• [Task objective]:
Leave the pictures out and write out exactly the lines from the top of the entries through the line containing "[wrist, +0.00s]".

+ + + + + + +

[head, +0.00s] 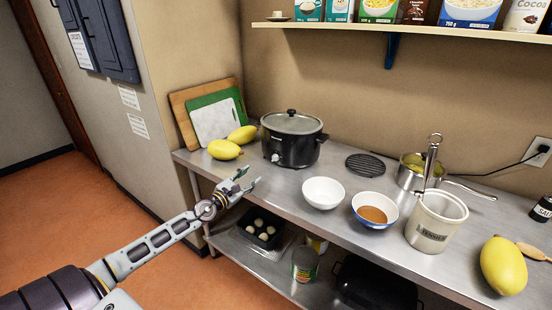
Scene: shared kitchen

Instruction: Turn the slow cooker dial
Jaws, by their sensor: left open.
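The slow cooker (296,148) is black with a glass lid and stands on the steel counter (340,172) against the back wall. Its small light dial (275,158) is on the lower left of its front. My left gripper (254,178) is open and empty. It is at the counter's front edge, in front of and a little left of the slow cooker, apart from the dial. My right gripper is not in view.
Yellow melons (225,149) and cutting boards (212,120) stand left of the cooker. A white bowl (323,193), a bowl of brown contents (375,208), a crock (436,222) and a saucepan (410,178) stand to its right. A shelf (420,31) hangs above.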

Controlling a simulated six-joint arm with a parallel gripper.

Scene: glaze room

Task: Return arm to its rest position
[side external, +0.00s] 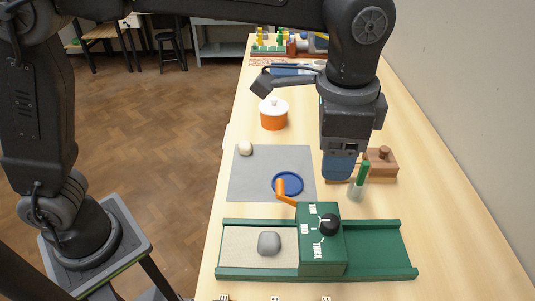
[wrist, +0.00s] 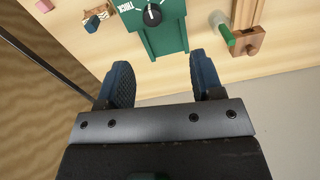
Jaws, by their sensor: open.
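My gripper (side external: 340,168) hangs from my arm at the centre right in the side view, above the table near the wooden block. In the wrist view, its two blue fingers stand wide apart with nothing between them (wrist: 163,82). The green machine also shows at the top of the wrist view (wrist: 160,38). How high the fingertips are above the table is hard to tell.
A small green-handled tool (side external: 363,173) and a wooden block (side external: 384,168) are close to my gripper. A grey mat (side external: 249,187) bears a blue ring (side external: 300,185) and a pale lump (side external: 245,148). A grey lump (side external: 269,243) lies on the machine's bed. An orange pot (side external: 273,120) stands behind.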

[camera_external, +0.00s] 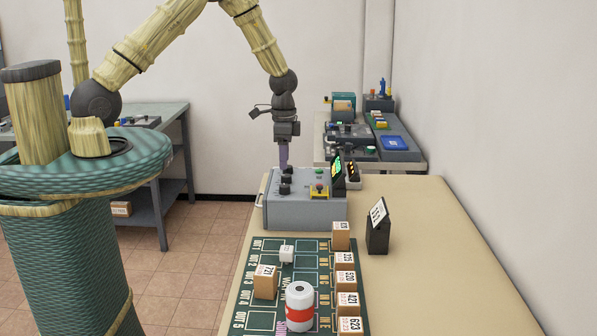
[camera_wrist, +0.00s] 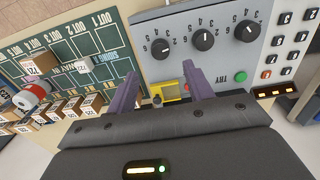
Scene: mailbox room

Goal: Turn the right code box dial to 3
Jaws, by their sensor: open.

+ + + + + + +

• [Exercise output]:
[head, +0.00s] 
Scene: shared kitchen

Instruction: Turn the slow cooker dial
Jaws, by their sensor: left open.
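The slow cooker (296,148) is black with a glass lid and stands on the steel counter (340,172) against the back wall. Its small light dial (275,158) is on the lower left of its front. My left gripper (254,178) is open and empty. It is at the counter's front edge, in front of and a little left of the slow cooker, apart from the dial. My right gripper is not in view.
Yellow melons (225,149) and cutting boards (212,120) stand left of the cooker. A white bowl (323,193), a bowl of brown contents (375,208), a crock (436,222) and a saucepan (410,178) stand to its right. A shelf (420,31) hangs above.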

Controlling a simulated six-joint arm with a parallel gripper.

Scene: glaze room

Task: Return arm to its rest position
[side external, +0.00s] 
[wrist, +0.00s] 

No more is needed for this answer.